#### Supplied material:
===
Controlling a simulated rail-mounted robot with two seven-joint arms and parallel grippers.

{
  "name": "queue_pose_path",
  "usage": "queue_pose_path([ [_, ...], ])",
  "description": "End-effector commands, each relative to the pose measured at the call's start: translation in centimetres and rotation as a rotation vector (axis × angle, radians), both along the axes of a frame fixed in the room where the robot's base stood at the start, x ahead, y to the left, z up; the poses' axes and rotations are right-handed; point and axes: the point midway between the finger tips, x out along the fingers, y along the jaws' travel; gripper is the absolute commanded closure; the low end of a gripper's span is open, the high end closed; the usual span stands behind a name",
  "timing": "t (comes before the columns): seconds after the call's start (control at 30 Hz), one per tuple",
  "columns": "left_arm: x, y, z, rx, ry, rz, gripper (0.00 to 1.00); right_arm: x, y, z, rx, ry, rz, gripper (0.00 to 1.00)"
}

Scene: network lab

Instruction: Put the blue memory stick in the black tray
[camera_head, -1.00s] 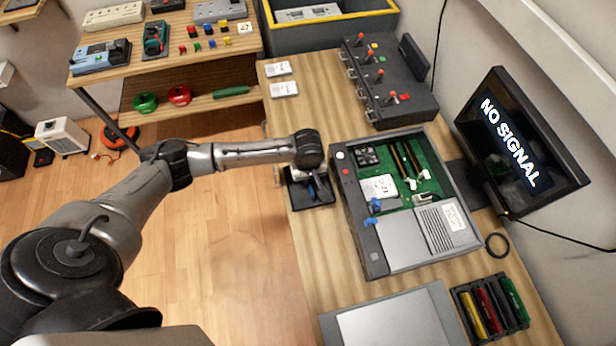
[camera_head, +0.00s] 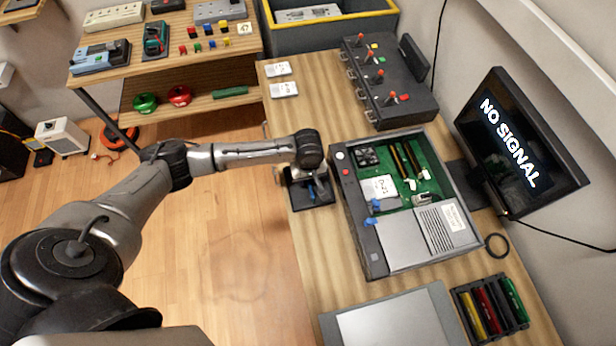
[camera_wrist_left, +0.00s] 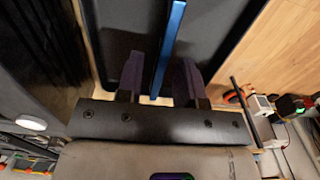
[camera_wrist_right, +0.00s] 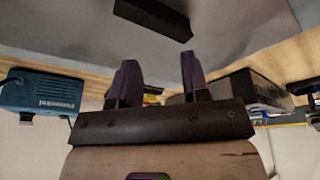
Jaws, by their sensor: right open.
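The black tray (camera_head: 326,198) lies on the bench near its left edge, partly under my left gripper (camera_head: 310,182). The thin blue memory stick (camera_wrist_left: 170,45) is over the dark tray floor (camera_wrist_left: 215,40) in the left wrist view, its near end between my left fingers (camera_wrist_left: 160,80). The fingers stand apart, with a gap showing beside the stick. In the head view, blue (camera_head: 311,190) shows below the gripper. I cannot tell whether the stick fully rests on the tray. My right gripper (camera_wrist_right: 155,80) is open and empty, outside the head view.
An open computer case (camera_head: 375,255) with a green board stands right of the tray. A monitor (camera_head: 520,140) is at the right. A rack of coloured sticks (camera_head: 490,307) and a grey flat panel (camera_head: 392,322) are at the front.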

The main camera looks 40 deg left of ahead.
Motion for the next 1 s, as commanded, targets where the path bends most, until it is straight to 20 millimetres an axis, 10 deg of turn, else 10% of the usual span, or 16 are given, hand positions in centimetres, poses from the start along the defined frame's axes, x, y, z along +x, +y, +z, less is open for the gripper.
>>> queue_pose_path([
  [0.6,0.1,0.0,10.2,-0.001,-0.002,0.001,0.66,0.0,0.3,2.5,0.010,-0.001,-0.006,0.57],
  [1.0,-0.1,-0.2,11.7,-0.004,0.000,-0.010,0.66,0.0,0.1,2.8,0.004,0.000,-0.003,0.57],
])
===
#### What the task asks:
Repeat the data above exactly, but not the pictures.

#### Complete response:
Controlling a simulated rail-mounted robot with two seven-joint arms and parallel grippers.

{
  "name": "queue_pose_path",
  "usage": "queue_pose_path([ [_, ...], ])",
  "description": "End-effector commands, each relative to the pose measured at the call's start: translation in centimetres and rotation as a rotation vector (axis × angle, radians), both along the axes of a frame fixed in the room where the robot's base stood at the start, x ahead, y to the left, z up; the poses' axes and rotations are right-handed; point and axes: the point midway between the finger tips, x out along the fingers, y along the jaws' travel; gripper is the absolute commanded closure; the low end of a gripper's span is open, the high end closed; the usual span stands behind a name",
  "timing": "t (comes before the columns): seconds after the call's start (control at 30 Hz), one per tuple",
  "columns": "left_arm: x, y, z, rx, ry, rz, gripper (0.00 to 1.00); right_arm: x, y, z, rx, ry, rz, gripper (0.00 to 1.00)"
}

Scene: network lab

Instruction: Put the blue memory stick in the black tray
[camera_head, -1.00s] 
[camera_head, +0.00s] 
[camera_wrist_left, +0.00s] 
[camera_wrist_right, +0.00s] 
Jaws, by their sensor: right open.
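The black tray (camera_head: 326,198) lies on the bench near its left edge, partly under my left gripper (camera_head: 310,182). The thin blue memory stick (camera_wrist_left: 170,45) is over the dark tray floor (camera_wrist_left: 215,40) in the left wrist view, its near end between my left fingers (camera_wrist_left: 160,80). The fingers stand apart, with a gap showing beside the stick. In the head view, blue (camera_head: 311,190) shows below the gripper. I cannot tell whether the stick fully rests on the tray. My right gripper (camera_wrist_right: 155,80) is open and empty, outside the head view.
An open computer case (camera_head: 375,255) with a green board stands right of the tray. A monitor (camera_head: 520,140) is at the right. A rack of coloured sticks (camera_head: 490,307) and a grey flat panel (camera_head: 392,322) are at the front.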

The main camera looks 40 deg left of ahead.
Motion for the next 1 s, as commanded, targets where the path bends most, until it is straight to 20 millimetres an axis, 10 deg of turn, else 10% of the usual span, or 16 are given, hand positions in centimetres, poses from the start along the defined frame's axes, x, y, z along +x, +y, +z, less is open for the gripper.
>>> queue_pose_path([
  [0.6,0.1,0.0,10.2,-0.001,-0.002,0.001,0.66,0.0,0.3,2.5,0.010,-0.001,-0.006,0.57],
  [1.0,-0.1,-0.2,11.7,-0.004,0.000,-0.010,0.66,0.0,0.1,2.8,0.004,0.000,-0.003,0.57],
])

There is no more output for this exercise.